P.S. I also removed the welch (freeze?) plugs as well. .68 cents each ad J.D.
Wed Feb 08, 2012 10:10 am
What did you use to remove those hex nuts? They are sure tight in there.
I was thinking an impact wrench. Certainly won't move by hand. I don't want to break anything.
So once everything is out you clean it up good with varsol and blow out all passages with air.
Hmmm, my manual does not mention removing the hex heads. Only the 2 half/inch nuts Relief Valves (that is the ones you mention there is a screen to take out and clean)
Those piston connecting rod nuts are a real bull as well. Have not removed them yet, and not sure I will attempt as it feels like something will break before those nuts come loose. I figure if I gotta put a pipe on the ratchet I'm asking for trouble.
Thanks for looking in.
Wed Feb 08, 2012 11:05 am
This is what should be in the kit to rebuild the block. Seal/Gasket Kit # 354 007 R96.

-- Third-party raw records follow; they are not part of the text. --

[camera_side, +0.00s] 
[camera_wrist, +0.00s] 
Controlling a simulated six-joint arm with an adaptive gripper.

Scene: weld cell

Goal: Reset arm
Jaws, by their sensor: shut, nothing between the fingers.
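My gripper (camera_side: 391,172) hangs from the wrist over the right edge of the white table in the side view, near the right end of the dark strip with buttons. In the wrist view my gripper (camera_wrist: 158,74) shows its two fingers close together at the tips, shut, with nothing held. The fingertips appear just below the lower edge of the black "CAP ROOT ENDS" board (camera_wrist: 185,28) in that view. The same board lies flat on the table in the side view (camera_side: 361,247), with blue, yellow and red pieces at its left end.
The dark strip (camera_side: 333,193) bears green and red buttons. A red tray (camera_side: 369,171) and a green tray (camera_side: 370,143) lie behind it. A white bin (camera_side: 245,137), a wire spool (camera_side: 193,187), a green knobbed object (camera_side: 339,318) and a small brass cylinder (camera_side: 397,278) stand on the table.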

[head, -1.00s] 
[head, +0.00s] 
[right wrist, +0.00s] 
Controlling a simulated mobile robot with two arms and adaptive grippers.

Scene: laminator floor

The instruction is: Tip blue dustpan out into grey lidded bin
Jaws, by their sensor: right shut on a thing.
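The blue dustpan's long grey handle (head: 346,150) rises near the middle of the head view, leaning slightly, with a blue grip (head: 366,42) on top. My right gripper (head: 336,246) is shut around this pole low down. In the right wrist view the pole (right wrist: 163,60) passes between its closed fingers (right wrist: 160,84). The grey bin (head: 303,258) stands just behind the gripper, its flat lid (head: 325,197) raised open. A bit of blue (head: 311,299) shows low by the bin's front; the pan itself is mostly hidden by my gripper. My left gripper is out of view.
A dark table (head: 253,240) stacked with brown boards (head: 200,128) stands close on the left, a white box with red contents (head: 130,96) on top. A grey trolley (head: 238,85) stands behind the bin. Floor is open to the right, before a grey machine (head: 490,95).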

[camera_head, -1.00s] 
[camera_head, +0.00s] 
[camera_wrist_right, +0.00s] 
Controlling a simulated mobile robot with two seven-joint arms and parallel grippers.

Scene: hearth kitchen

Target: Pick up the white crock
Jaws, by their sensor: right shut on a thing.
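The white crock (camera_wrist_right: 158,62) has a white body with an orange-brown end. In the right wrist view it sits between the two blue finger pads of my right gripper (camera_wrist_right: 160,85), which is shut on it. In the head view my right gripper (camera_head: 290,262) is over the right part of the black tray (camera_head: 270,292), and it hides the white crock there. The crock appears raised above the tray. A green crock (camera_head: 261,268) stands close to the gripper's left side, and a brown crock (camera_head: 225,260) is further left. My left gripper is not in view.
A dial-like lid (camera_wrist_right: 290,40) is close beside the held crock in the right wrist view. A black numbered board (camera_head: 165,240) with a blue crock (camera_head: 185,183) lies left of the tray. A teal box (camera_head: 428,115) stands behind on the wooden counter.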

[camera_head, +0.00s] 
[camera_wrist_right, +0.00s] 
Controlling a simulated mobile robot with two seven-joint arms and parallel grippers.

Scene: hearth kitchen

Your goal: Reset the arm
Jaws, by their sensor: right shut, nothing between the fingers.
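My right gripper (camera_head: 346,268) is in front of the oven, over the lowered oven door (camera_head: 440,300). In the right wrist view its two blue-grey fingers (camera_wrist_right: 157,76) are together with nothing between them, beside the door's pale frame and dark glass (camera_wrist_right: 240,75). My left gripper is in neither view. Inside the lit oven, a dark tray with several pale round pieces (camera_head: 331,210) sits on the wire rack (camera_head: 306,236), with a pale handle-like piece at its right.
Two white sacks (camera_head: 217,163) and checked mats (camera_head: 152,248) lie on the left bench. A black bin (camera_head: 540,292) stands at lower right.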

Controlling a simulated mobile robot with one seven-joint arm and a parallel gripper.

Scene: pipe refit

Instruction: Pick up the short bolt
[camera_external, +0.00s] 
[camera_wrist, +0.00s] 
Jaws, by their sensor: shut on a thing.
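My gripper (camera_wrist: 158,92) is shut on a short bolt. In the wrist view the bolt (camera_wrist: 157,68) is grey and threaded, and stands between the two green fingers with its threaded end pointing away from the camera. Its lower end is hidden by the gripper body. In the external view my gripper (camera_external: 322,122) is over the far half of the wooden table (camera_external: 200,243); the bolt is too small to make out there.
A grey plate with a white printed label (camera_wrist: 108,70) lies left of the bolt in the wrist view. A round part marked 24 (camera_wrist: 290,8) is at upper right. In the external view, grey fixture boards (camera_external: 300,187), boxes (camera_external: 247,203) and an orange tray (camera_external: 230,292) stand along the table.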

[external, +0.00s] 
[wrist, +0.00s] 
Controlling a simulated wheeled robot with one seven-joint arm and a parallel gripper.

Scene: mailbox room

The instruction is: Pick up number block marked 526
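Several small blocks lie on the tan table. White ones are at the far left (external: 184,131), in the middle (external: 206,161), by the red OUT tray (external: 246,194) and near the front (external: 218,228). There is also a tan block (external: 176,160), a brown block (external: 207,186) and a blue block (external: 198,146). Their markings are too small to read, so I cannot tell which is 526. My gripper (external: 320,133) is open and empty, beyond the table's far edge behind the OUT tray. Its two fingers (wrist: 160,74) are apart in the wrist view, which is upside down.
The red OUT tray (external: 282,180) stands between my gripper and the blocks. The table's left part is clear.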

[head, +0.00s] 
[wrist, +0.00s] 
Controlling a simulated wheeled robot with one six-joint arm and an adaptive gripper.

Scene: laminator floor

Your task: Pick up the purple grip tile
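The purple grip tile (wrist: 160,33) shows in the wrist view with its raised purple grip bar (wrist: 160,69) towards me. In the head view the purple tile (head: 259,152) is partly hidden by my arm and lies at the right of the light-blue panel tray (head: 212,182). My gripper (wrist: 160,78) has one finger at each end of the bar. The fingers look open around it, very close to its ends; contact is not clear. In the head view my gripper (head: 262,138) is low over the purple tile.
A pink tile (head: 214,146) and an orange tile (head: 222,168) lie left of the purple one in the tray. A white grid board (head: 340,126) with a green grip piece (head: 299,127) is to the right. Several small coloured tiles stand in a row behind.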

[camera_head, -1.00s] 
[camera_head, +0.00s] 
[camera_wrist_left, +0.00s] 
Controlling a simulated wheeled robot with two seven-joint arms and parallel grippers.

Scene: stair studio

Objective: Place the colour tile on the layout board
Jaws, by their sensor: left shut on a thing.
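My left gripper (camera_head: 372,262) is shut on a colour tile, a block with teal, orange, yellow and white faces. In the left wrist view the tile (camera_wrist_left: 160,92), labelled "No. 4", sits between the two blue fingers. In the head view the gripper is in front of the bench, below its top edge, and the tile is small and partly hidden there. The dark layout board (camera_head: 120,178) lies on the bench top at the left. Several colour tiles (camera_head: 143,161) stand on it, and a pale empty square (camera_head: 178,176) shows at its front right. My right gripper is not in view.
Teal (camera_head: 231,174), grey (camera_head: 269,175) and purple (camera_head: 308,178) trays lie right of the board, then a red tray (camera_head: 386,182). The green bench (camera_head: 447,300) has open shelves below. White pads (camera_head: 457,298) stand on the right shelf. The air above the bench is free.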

Looks like the kit # 360 957 R91 is no longer available for the pump rebuild so the 5 or 6 required items have to be ordered separately. The most important part being the shaft seal.
Wed Feb 08, 2012 2:06 pm
Ed, for the hex screws, I used a 3/8 drive hex head set. I had no problem at all with those. The connecting rods I put the rod in a vice with plywood on each side for protection and used a 1/2 drive impact gun. I only had trouble with one of those. You'll get it, just have an adult beverage and think about it for a few minutes, then just do it.